Protecting the Rights of Heirs & Beneficiaries
We have all heard the term "heir," probably from a murder mystery
where the murder victim was very rich. Technically speaking, an "heir"
is a person who is entitled to inherit property under the law if the deceased
did not leave a will. A beneficiary or devisee is a person named in someone's
will. Whether you are an heir or beneficiary you have certain rights.
We at Jorgensen, Brownell & Pepin, P.C. can help you understand the
extent of those rights and ensure that they are protected.
To schedule an initial consultation with our
probate lawyers in Longmont, call (720) 809-8310 today.
What Are the Rights of Heirs & Beneficiaries?
In Colorado, the person administering the estate, known as a personal representative
in Colorado, must be appointed by the court. Once appointed, the personal
representative has several duties, and the beneficiaries have certain rights.

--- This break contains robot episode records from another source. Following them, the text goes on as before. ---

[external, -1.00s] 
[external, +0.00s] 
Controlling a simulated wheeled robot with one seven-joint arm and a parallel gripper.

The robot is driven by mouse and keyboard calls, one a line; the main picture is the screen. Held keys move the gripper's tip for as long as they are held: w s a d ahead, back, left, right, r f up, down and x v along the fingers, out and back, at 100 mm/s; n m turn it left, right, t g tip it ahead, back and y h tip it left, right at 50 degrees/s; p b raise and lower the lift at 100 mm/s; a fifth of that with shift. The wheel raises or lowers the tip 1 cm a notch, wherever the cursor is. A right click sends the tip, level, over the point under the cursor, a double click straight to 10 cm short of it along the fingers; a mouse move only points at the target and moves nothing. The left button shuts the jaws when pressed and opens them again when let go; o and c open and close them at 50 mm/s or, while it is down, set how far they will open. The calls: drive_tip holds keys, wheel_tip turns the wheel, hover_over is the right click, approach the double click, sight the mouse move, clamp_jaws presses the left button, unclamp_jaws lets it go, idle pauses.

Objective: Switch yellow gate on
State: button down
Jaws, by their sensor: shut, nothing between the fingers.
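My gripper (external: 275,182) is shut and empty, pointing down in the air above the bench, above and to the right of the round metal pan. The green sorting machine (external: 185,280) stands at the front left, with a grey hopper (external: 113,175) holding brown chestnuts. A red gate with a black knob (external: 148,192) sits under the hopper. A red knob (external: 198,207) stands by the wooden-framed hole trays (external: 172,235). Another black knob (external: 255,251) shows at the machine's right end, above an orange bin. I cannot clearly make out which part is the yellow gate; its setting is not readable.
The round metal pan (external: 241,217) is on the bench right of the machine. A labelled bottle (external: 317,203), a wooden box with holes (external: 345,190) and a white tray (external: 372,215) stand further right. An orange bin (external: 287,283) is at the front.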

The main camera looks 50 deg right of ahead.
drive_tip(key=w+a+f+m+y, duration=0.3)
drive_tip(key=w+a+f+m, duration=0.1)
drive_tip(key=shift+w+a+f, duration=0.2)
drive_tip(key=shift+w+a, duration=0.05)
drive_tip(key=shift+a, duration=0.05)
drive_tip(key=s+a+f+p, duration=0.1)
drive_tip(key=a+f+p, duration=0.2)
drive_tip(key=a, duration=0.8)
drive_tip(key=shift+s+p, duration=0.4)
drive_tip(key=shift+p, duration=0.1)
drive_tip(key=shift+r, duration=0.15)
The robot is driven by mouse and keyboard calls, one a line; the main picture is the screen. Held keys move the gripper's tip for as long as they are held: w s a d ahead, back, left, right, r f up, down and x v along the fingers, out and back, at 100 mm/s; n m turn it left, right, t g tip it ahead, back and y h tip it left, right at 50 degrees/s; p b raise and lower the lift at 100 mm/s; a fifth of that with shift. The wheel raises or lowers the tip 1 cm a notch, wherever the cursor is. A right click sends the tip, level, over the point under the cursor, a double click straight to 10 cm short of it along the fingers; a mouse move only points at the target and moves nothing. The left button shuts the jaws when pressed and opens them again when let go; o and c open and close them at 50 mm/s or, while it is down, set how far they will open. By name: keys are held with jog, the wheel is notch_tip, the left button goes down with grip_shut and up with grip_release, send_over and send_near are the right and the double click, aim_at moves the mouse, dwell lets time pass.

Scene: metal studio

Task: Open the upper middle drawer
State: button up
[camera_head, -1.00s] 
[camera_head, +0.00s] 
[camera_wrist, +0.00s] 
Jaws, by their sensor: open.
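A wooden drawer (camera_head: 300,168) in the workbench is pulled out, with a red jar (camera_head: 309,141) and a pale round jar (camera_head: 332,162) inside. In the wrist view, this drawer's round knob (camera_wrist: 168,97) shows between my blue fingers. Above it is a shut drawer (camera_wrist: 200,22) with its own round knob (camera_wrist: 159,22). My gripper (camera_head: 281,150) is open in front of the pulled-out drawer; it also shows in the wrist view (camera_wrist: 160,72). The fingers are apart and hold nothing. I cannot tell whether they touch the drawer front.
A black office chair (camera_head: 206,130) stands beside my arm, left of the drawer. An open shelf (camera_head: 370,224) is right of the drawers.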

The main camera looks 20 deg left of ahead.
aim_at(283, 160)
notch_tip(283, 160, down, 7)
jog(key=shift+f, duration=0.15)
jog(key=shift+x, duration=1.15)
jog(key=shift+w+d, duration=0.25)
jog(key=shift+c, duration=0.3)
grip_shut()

Beneficiaries are entitled to:
- Information about the estate, including the property the decedent owned
and the property's values and the decedent's debt. Such information
is normally furnished on an inventory.
- See a copy of the will itself. (The original is normally filed with the
court after death.)
- Ask the personal representative for an account of what he or she has done
on behalf of the estate. An account should be in writing, and the personal
representative generally must provide supporting documentation if requested to do so.
A personal representative must put the interests of the estate in front
of the personal representative's own interests and must act with the
utmost honesty. Beneficiaries have the right to be treated fairly and
equally. The personal representative may not favor one beneficiary over another.
Technically there is no time limit for closing an estate. It may take some
time before a personal representative distributes property to the beneficiaries
depending on the complexity of the asset holdings, the number of creditors,
and whether there are any taxes due. Nonetheless, a personal representative
who delays distribution of estate assets without a good reason is not
fulfilling his or her duty.
Reasons a Personal Representative Can Be Removed
If a beneficiary believes that a personal representative is not acting
honestly, mismanaging funds, or otherwise not fulfilling his or her duties,
the beneficiary has the right to petition the court to have the
personal representative removed and to have a different personal representative appointed.